A piece nigh-joyously grubby with its surround, sly in its reconnoiterings, the tearing voices, a musical “express.”



Out of “Communication is essential” / Joanne Kyger: Letters To & From, edited by Ammiel Alcalay and Joanne Kyger,* one of the new and terrific batch of Lost & Found pamphlets, jagged (ellipses seemingly in original) lines of a letter, George Stanley (“I don’t know why the fuck I am here” in New York) to Kyger (15 July 1960):
Part of this is an aesthetic problem . . . my idle mind &c . . . or what do you call it, aesthetic, when it relates to what is happening & abt. to happen . . . I don’t mean critical . . . but I’d begun to take Ron Loewinsohn’s anger at metaphor seriously . . . are ivory towers available & where do we crawl, up? . . . tortuous inner passage. Anyway more of that’s in perspective now & it doesn’t boil down to a straight disjunction . . . as no doubt any of us know in our right minds. What comes is the poem & its rules, the hip reader’s distrust is o.k. . . . it may show wherein the poem has too vainly insisted . . . whether by elaboration, shortcut (metaphor) . . . or false particulars. I mean there is no prior rule (like a constitution)—all easy to say. What I’m writing now is pages of trash . . . aiming only at size / length / inclusion . . . so as to lay myself open to what may come . . . but I don’t want to get on top of my poem & ride it, throwing flags here & there to divert all “casual strangers to the poem”—illustrators wear expensive shirts & carry pencils of all colors in celluloid . . . &C&C.
“Casual strangers to the poem” out of Spicer’s “Dillinger” (it, too, invaded by voices): “The human voices put the angels / Pretty far away. The sleigh-bells / In the distance go / As if we had never seen snow. / Pray for the right of the thing of the universe / The knot which is unknotted by something other than our hands / We, ghosts, lovers, and casual strangers to the poem. / Me, the ghost says.” A piece out of “Homage to Creeley / Explanatory Notes” (The Heads of the Town Up to the Aether, 1960) with its “note” reading:
      Not anything real. The snowflakes are equidistant from themselves and fall slowly. Almost impossibly.

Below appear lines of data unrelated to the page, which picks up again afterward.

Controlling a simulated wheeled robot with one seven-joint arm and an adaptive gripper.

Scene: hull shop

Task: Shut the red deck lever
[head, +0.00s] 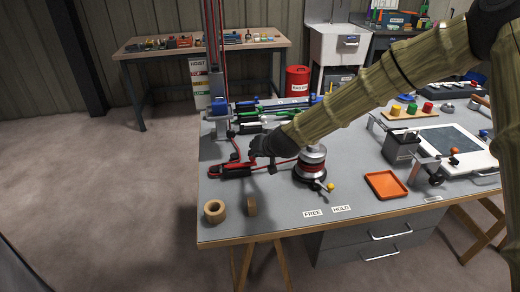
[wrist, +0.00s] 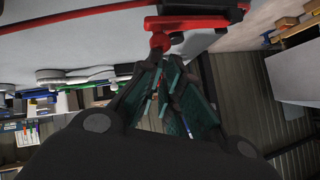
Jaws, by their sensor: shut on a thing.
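The red deck lever (head: 233,170) is at the left part of the grey workbench, with a red and black body lying low on the top. In the wrist view the red lever (wrist: 190,22) crosses the top, with a round red end (wrist: 158,41) hanging towards my fingers. My gripper (head: 258,160) is down at the lever's right end. In the wrist view my gripper (wrist: 160,75) has its green-padded fingers closed together on the lever's red part. The fingers hide most of the gripped part, and the lever's exact angle is hard to tell.
A winch (head: 311,165) with a yellow-knobbed handle stands just right of my gripper. Several coloured handles (head: 265,110) lie behind. An orange tray (head: 386,185) lies right.

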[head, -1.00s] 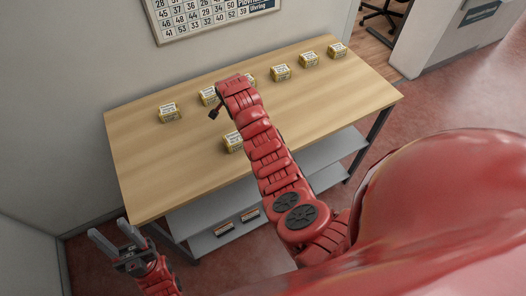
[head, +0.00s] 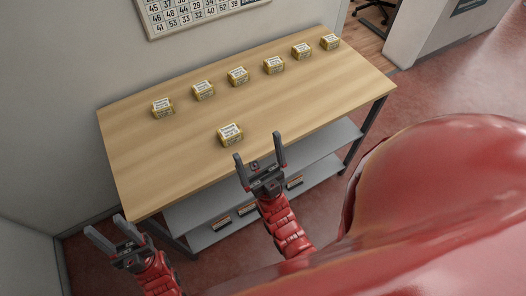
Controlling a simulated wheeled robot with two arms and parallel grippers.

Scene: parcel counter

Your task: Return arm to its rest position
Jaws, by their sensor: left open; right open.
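My right gripper (head: 259,158) is open and empty. In the head view it shows at the table's front edge, just below a single small yellow box (head: 230,134) with a white label, and apart from it. My right arm is drawn back, with its red links running down from the gripper. My left gripper (head: 103,234) is open and empty at the lower left, in front of the table's front left corner.
The wooden table (head: 170,155) carries a row of several yellow boxes (head: 238,76) along its back. The grey lower shelf (head: 205,238) holds several small dark items. A number board (head: 200,10) hangs on the wall. Red floor lies in front.

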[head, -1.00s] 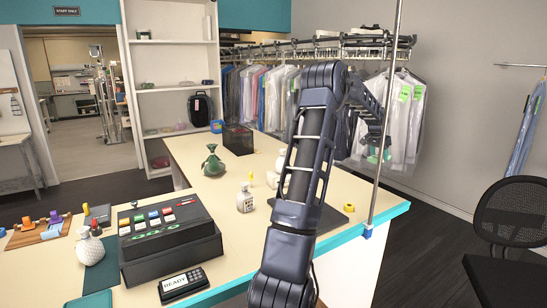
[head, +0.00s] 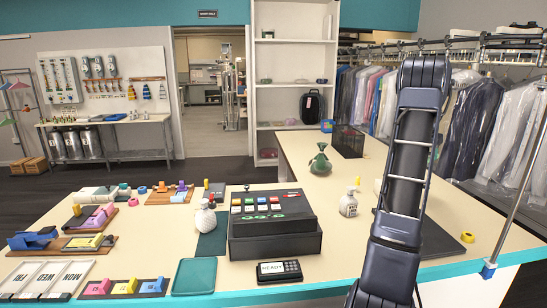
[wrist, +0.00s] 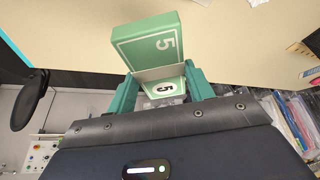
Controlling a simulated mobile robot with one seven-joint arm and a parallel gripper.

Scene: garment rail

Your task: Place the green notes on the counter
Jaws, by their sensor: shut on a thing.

      There is nothing left of it. Not even the water its crystals puddle into. These persons know reality for what they are.
In the letter Stanley (after a report of lunching with O’Hara*) reprises the “colors” motif, using it to posit a New York that is, nearly, “not anything real,” schematic, yielding to the map of its intent:***
      The subway is the real fact of New York . . . it means in a way there is no city, only some kind of a diagram printed in 4 colors & available everywhere . . . you have a sense of certain places to go, work, a bar, museum, friends’ apartments, & red or green lines connecting these . . . so that you really don’t have any sense, say of the river you see from your window as being a river that flows from somewhere else (& in fact they change its name in the middle) . . .
The nigh-metaphorical city . . .



Two newish prose pieces here.
* Two astounding photographs appear in the pamphlet. One the 1967 double portrait of John Wieners and Joanne Kyger by Jerome Mallmann, the other of Wieners reading at a benefit for the Chicago Seven at the Charles Street Meeting House in Boston, in 1970, made by the then teen-aged Alcalay himself.

** Stanley (referring, seemingly, to O’Hara’s “Les Luths”—“Ah nuts! It’s boring reading French newspapers / in New York as if I were a Colonial waiting for my gin / somewhere beyond this roof a jet is making a sketch of the sky / where is Gary Snyder I wonder if he’s reading under a dwarf pine / stretched out so his book and his head fit under the lowest branch / while the sun of the Orient rolls calmly not getting through to him / not caring particularly because the light in Japan respects poets”):
I saw Gary’s name mentioned in some poem or other of Frank O’Hara’s. Want to read more of his poetry. I met Frank abt. a week ago . . . he reminds me of Wieners & says everyone says that to him . . . but he also has Duncan’s gift of talking about 5 or 6 things at once but somehow abt. a single thing . . . beyond the material . . . & in intimate ways. We had lunch and he told me abt. New York, bars, Irishmen, Richard Eberhart (& an award he won in the form of an ugly gold rose), W. C. Williams sitting alone on the steps of a library after all the society & professor people had left for tea, paintings, cheeseburgers, ale, subways, &c.

*** Philadelphia, too, gets its comeuppance: “. . . Was in your home town of Philadelphia, it is like a little old lady with her hands folded & dress splotched with ketchup & mud.”